While I was pregnant with my third, with these thoughts in mind, I tried to learn how to cross stitch. It was fun. But developing a new habit takes time. Extra time is not in abundance for me at the moment. So it is really, really, slow going.
Then I found out if I wanted to continue school with a teacher and a classroom to go to, I would need to start back right away or lose the progress I had made way back when. So I went back to school.
You might say well school is something you're good at, but I really struggle with it. In fact Miley Cyrus' song "The Climb" is my new favorite guilty pleasure. I love the words so much and I am able to relate especially when it comes to school. At times I know I can finish my degree, but after struggling so long with school there is this constant doubt that I have to keep pushing from my mind. It is frustrating how long it has taken me to get through school, but "it isn't about how fast I get there, or what's waiting on the other side, it's the climb." I just got to keep trying and not give up even when sometimes I lose the battle.
Then today while I was at the doctors with my two babies, Bug wanted me to read Whinnie the Pooh and Tigger Too. I have always had a soft spot for Tigger. He is so energetic and friendly and my Dad used to sing the song to me when I was little. I love my Dad.

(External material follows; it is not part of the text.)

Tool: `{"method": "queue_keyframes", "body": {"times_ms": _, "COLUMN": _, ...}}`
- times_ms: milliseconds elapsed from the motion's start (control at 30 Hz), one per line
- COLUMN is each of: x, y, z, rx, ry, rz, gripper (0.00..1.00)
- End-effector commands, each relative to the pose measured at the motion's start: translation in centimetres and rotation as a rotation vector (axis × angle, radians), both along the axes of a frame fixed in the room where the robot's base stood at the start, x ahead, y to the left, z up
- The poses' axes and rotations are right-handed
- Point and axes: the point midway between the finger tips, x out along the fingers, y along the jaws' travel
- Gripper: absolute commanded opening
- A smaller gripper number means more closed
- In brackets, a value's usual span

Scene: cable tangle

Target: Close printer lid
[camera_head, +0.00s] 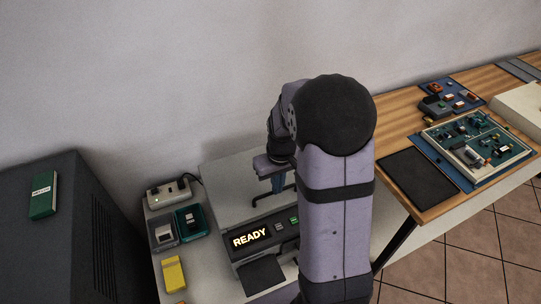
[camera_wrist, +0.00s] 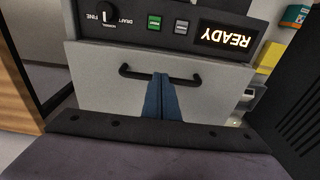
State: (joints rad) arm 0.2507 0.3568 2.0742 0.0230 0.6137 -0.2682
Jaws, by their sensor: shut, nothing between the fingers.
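The printer (camera_head: 250,243) stands below my arm, with its front panel lit "READY". Its light grey lid (camera_head: 222,185) lies flat and looks level with the panel in the head view. The lid also fills much of the wrist view (camera_wrist: 95,85). A black bar handle (camera_wrist: 128,72) is fixed to the lid near the panel. My gripper (camera_head: 278,186) points down at the lid by the handle. In the wrist view its blue fingers (camera_wrist: 162,78) are shut together and empty, overlapping the handle's middle. I cannot tell whether they touch it.
A power strip (camera_head: 169,189), small bins (camera_head: 190,220) and a yellow box (camera_head: 174,274) sit left of the printer. A dark cabinet (camera_head: 75,230) stands far left. A wooden bench (camera_head: 400,130) with circuit boards (camera_head: 475,145) is at right.

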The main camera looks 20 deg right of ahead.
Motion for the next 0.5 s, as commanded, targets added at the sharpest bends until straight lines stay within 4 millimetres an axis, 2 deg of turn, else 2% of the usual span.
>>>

In the book Rabbit asks Tigger why he's always bouncing into people and Tigger reply's with "bouncin's what I do best!" He doesn't let Rabbit's criticism get him down he just keeps doing what he loves and does the best.
I may not be able to be as energetic as Tigger but I can bounce back from trials and do frequently.
"Our Greatest Glory Is Not in Never Falling, but In Rising Every Time We Fall." ~ ConfuciusMaybe that's the thing I'm good at? I don't know.
Maybe I just miss that girl with unabashed dreams and goals. The girl who didn't have a doubt in her mind that she would achieve them someday. That girl that was so good about reading her scriptures and saying her prayers. That girl that had it all figured out.
But I shouldn't sell myself too short. I have achieved some of my biggest dreams. I am a wife and a mother. I sincerely believe that being a wife and having the gift of motherhood are the greatest opportunities in this world! And I love being a part of my husband and my girl's lives. I wouldn't trade this opportunity for a million paid trips to the space station. I have felt the greatest happiness by being with them. I am a better person because of them. I just want to be so much better for them. I just wish with all my heart that I could excel at something that is considered typical in the role of a mom. I often wonder if I ever will. I want to find some kind of footing in this role I have chosen. Is that so bad?
Getting back to the basics would help I'm sure. Oh and find some hobbies that don't involve school.
I think school is an expensive hobby. It's a good thing it's a goal and not a hobby, right?
I can do this. I just gotta hold my head up high, be humble, and someday maybe one of these struggles will be a strength to me (Ether 12: 27). Tomorrows a new day and I'm not alone. First and foremost my Heavenly Father and Savior are always with me, I have a fantastic team of cheerleaders that include my husband, my girls, my family and my friends. All is not lost, I may be a different girl with different interests and priorities than I once had, but that's ok. I just got to discover the person I am becoming.